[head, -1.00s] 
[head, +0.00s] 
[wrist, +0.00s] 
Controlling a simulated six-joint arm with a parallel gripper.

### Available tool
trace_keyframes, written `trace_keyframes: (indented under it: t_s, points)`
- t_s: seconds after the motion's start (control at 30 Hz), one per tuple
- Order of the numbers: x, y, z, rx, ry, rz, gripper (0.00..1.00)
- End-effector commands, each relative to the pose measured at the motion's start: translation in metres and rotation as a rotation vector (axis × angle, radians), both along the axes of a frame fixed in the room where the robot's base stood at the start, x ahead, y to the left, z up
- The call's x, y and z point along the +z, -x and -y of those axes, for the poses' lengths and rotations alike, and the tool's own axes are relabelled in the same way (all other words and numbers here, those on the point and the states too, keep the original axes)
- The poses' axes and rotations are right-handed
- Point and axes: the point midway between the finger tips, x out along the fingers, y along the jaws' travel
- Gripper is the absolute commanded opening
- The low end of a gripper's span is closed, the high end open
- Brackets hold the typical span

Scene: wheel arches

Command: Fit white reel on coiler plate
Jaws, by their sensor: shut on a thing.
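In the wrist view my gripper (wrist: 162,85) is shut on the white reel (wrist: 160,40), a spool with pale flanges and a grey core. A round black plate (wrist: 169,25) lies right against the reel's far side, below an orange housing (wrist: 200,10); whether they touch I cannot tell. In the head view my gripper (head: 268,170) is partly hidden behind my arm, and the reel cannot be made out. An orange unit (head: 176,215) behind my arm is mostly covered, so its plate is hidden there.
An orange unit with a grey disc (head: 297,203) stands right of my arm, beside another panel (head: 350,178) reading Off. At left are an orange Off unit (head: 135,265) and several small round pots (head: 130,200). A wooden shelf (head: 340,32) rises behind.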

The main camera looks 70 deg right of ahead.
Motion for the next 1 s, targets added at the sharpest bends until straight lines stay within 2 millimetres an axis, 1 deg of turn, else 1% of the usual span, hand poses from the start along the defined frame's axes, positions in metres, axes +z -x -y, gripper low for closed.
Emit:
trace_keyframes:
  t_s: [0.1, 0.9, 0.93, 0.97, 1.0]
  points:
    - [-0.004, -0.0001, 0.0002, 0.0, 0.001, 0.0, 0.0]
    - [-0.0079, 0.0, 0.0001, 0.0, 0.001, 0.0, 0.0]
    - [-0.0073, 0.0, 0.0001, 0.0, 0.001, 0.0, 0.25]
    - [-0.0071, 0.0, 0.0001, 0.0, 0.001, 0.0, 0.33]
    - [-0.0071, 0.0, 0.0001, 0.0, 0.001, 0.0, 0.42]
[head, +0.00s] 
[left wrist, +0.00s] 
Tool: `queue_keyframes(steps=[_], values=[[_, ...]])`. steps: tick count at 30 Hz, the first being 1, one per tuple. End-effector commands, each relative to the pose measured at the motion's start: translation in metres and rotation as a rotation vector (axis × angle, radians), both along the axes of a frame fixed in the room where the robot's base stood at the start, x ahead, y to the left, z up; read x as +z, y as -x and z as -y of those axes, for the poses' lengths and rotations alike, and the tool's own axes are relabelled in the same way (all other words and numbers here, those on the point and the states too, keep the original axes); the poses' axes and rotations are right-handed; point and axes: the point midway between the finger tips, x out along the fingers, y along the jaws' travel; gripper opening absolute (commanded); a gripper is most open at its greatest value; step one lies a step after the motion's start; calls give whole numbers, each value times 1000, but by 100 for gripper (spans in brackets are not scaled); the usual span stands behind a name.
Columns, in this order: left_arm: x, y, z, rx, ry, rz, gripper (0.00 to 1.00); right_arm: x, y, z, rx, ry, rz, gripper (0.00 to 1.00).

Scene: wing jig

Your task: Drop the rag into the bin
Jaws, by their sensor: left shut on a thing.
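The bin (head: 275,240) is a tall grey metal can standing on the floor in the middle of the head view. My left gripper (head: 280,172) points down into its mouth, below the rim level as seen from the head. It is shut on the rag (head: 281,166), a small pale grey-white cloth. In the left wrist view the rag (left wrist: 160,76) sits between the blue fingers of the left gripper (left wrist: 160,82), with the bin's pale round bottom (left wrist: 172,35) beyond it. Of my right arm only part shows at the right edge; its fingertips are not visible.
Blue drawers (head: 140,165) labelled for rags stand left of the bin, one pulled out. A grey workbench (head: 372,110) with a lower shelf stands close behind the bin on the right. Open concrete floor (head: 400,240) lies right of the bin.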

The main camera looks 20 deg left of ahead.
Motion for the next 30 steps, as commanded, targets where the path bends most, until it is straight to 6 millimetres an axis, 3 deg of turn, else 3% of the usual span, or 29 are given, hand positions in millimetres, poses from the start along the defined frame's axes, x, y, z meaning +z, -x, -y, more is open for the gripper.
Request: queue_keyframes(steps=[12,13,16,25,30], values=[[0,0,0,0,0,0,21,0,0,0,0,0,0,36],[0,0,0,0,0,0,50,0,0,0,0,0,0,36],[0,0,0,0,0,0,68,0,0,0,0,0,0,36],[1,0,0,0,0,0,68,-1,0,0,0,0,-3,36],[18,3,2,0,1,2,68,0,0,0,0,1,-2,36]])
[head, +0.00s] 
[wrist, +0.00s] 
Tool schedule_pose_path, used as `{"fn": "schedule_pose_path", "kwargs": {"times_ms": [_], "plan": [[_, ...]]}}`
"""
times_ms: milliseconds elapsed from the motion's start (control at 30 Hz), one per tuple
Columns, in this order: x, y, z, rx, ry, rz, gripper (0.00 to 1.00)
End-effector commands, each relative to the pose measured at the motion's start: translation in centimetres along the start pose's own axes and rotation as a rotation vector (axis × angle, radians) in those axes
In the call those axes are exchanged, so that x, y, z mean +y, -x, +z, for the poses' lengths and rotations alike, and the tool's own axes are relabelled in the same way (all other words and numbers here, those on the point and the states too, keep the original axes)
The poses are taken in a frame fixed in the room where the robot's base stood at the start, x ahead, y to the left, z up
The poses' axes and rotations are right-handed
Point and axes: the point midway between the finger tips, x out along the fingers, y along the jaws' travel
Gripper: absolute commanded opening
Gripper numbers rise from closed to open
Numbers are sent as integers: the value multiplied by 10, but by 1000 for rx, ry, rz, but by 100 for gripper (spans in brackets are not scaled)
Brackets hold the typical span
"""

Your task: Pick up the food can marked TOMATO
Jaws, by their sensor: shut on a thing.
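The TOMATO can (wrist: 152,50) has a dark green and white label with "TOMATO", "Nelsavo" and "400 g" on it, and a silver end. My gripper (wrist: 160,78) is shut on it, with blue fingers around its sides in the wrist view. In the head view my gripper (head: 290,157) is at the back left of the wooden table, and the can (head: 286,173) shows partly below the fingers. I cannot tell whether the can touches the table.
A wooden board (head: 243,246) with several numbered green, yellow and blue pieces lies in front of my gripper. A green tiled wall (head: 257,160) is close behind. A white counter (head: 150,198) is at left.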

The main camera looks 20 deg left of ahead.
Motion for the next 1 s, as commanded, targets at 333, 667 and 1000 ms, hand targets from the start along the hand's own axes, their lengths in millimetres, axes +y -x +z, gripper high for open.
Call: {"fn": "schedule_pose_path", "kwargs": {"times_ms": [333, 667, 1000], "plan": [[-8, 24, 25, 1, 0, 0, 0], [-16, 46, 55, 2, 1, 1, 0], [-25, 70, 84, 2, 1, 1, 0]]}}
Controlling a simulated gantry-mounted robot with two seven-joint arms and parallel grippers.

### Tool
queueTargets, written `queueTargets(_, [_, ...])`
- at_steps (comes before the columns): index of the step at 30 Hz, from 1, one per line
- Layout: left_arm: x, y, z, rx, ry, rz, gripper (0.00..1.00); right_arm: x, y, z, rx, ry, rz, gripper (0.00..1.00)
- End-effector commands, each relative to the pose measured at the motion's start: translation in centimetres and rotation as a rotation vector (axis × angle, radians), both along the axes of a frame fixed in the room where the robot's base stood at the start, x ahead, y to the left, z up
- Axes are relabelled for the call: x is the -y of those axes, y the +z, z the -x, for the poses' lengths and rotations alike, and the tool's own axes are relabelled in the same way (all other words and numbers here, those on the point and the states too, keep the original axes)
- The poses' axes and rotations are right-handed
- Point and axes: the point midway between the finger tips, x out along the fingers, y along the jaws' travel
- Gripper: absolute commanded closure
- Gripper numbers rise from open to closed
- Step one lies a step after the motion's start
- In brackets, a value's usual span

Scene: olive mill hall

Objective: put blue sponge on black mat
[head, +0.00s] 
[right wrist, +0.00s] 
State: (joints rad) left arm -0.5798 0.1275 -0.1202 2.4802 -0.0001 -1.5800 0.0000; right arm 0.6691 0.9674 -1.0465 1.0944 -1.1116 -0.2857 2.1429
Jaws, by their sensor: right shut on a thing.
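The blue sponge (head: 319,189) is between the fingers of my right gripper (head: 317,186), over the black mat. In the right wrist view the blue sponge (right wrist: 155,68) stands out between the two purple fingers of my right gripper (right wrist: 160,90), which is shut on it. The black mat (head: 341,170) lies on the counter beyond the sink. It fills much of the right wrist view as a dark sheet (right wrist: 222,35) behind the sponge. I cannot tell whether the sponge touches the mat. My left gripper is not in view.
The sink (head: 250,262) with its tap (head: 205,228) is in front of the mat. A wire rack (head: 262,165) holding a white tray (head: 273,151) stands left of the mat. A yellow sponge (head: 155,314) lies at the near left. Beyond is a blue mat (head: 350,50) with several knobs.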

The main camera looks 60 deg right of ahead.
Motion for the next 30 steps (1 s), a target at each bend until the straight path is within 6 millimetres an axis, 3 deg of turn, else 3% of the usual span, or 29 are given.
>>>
⁂
**WHAT THE TASK REQUIRES**
Return every line of the preceding records in which the word "bends" appears.

**ANSWER**
Motion for the next 1 s, targets added at the sharpest bends until straight lines stay within 2 millimetres an axis, 1 deg of turn, else 1% of the usual span, hand poses from the start along the defined frame's axes, positions in metres, axes +z -x -y, gripper low for closed.
Motion for the next 30 steps, as commanded, targets where the path bends most, until it is straight to 6 millimetres an axis, 3 deg of turn, else 3% of the usual span, or 29 are given, hand positions in millimetres, poses from the start along the defined frame's axes, x, y, z meaning +z, -x, -y, more is open for the gripper.

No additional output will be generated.